Unbetitelt

youmightfindyourself:

Rave was America’s last great outlaw musical subculture: created by kids, for kids, designed to be impenetrable to adults. American rave formed its own mutant funhouse approach to existing looks, sounds and ideologies. In the early-to-mid-1990s, it was driven not by stars but a sudden collective sense that, as the Milwaukee rave zine Massive put it in every issue above the masthead, “The underground is massive.”

What better place for such a subculture to flourish than on the Internet?

Rave’s rise mirrors the Web’s in many ways. Both mixed rhetorical utopianism with insider snobbery. Both were future-forward “free spaces” with special appeal to geeks and wonks. (It can’t be a coincidence that dance music’s instruments of choice are referred to by their model numbers: 303, 606808909.) Both took root through the ’80s and emerged in fits and starts through the mid-’90s, at which point both became part of the social fabric.
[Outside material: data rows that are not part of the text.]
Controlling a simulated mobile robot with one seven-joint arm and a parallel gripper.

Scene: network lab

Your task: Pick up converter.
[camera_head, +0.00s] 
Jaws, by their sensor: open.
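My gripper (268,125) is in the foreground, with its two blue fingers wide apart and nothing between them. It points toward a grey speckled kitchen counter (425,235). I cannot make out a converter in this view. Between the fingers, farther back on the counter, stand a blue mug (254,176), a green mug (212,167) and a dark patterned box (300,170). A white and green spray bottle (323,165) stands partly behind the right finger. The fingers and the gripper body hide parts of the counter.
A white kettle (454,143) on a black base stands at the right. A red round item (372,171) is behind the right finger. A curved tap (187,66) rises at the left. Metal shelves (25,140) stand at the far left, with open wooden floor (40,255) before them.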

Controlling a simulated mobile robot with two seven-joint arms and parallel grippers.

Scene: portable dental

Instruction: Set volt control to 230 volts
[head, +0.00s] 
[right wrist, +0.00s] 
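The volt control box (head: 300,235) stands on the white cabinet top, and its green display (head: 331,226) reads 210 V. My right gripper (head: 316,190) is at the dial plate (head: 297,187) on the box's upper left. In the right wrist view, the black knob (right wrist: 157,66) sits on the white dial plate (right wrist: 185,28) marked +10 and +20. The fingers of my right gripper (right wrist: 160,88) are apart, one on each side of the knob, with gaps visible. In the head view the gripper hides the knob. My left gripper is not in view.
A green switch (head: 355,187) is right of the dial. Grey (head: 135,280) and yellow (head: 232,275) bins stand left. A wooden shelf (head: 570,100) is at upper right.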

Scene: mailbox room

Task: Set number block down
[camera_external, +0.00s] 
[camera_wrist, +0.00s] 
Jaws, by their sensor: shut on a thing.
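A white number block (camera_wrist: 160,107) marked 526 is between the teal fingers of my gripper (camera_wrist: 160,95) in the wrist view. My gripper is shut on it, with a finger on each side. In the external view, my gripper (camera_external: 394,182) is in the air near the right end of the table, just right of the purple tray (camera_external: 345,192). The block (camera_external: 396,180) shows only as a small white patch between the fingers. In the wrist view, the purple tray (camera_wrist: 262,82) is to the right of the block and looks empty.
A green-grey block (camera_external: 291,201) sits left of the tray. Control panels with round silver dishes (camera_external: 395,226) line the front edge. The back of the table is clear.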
Indeed, one of electronic dance music’s key genres, IDM, was named after an emaillist devoted to “intelligent dance music.”

“Part of the explosion of the whole electronic music scene has been totally tied to the Internet, and the way we can communicate over vast distances,” says Richie Hawtin, who as Plastikman was an early rave icon.

“The Midwest — and maybe national — scene wouldn’t have become so interconnected without the rise of the Web circa 1994-95,” agrees Matt Massive (born Matt Bonde, though we’ll identify him here by his pen name), the publisher of Massive.